Integrating CrowdNav environment setup in webots

Introduction

We are currently implementing baselines and drawing inspiration from prior work done in Reinforcement Learning based Social Navigation frameworks. Crowd-Robot Interaction:Crowd-aware Robot Navigation with Attention-based Deep Reinforcement Learning is one such simple framework that we are using as a test bed to develop our own social navigation algorithm.

Setup 1

The objective of the agent (robot ) is to maximise rewards and it does that by avoiding collision and getting to its goal position. Along with the robot, there is one more entity in the room, that is humans. The humans are randomly positioned on a circle of radius 4 meters and their target (goal) position is in diametrically opposite direction on the same circle. Random pertubation is added to the (x,y) coordinates of both starting and goal positions of the humans. Now the robot, aka, agent has to learn to get to its goal position and also avoid collisions with the humans who will also be moving and are not mindful of the robot in its way. The paper makes use of this simple setup in both training and evaluating the performance of the algorithm

https://user-images.githubusercontent.com/39992294/125636861-9d9ef782-f3df-4c90-988f-3da763863c4d.mp4

Setup 2

Here too, the objective of the robot is the same. However, the configuration of the humans in the environment is different. Instead of placing them in a circle of confined radius, in this setup we place them in a square/ rectangular setting. The goal positions of the human is on the other side of the quadrilateral.

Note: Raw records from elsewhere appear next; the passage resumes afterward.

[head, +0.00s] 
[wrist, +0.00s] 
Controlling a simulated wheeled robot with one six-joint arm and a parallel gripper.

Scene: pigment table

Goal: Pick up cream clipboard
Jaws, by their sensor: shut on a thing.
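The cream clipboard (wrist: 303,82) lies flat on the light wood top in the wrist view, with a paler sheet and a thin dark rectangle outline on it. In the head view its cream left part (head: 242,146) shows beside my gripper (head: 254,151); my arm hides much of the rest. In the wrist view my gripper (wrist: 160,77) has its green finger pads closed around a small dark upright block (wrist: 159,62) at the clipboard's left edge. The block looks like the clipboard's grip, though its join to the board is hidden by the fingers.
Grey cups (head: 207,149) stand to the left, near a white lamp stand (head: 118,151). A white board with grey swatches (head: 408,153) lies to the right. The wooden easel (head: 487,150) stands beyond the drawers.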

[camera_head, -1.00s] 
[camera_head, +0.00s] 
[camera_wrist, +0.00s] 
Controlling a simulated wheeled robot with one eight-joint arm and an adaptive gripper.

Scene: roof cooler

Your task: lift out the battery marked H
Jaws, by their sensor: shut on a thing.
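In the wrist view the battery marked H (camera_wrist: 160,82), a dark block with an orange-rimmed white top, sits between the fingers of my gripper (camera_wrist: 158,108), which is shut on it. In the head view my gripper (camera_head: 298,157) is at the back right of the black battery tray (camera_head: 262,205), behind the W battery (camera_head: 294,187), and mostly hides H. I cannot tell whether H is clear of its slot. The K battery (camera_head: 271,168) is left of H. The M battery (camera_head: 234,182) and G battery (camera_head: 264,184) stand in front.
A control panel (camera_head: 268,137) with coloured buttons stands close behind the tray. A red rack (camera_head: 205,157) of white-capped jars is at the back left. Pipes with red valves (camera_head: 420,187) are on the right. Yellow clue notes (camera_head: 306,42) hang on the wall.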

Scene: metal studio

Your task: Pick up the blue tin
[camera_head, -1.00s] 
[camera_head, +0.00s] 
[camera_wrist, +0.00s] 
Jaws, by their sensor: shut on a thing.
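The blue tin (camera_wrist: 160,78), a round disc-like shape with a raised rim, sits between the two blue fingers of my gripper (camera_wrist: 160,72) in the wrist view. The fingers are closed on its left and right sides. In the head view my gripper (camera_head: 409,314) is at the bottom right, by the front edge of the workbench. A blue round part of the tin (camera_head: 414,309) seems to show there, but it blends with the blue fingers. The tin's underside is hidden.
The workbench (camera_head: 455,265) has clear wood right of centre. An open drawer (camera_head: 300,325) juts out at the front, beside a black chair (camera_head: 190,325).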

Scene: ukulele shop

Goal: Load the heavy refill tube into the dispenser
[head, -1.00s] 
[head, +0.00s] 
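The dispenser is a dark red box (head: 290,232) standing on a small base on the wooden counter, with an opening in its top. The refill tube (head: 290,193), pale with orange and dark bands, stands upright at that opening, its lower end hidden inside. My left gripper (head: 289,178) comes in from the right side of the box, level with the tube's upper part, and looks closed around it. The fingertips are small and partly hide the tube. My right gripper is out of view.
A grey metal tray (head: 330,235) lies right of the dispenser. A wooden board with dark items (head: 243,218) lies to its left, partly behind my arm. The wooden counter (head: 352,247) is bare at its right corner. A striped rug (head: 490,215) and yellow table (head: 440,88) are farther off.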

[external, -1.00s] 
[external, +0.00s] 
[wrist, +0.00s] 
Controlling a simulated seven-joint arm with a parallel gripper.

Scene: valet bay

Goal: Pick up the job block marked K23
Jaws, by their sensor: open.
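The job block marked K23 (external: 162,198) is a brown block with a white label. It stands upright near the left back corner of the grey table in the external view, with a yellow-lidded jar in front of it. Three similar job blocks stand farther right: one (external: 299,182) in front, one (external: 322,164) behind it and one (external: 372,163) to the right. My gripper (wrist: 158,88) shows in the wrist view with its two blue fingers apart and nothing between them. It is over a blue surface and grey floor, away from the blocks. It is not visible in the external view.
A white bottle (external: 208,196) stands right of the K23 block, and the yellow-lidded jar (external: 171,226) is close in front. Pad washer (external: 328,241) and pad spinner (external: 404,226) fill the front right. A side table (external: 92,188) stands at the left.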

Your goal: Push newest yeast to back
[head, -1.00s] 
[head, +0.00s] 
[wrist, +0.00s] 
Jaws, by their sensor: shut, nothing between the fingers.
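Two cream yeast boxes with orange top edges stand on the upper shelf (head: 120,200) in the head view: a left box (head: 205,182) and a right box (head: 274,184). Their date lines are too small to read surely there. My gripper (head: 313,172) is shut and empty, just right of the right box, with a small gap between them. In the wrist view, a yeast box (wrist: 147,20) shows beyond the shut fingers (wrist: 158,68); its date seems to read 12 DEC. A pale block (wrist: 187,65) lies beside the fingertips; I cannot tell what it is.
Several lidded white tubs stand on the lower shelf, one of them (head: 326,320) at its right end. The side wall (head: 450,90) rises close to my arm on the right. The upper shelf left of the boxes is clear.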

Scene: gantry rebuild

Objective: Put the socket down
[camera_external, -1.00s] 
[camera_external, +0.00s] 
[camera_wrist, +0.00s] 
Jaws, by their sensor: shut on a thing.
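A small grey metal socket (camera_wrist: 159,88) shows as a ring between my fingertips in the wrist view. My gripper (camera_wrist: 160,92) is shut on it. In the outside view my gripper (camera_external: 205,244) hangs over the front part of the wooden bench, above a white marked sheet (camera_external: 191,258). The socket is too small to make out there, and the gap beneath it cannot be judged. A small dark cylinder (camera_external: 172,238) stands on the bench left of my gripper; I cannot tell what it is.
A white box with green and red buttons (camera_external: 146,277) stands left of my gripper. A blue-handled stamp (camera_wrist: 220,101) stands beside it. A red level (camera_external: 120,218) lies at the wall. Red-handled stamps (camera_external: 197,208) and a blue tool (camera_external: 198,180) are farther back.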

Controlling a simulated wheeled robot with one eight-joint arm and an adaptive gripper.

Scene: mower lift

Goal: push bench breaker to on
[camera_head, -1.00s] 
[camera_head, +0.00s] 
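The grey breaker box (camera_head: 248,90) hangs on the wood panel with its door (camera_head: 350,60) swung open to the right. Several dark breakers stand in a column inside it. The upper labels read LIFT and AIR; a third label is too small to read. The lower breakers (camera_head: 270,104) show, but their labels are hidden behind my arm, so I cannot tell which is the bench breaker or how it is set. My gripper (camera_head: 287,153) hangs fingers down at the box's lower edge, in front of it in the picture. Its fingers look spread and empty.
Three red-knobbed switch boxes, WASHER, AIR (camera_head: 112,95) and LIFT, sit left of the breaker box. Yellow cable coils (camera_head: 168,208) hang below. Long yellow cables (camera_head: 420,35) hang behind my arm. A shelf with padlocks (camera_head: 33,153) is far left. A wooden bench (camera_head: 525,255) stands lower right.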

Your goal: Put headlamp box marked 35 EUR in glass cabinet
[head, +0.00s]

https://user-images.githubusercontent.com/39992294/125636816-086e9128-91e3-4072-89ef-7a3feaab00e2.mp4

Setup 3

As the objective of the robot is the same, the humans are placed randomly in the environment and they have random goal positions that they move towards.

Note: In all the settings, once the human reaches its goal position, the human becomes static. The policy or the movement of the humans is precomputed and there is no learning involved there. However, the robot is learning with experience using the baselines that we have developed over the course time.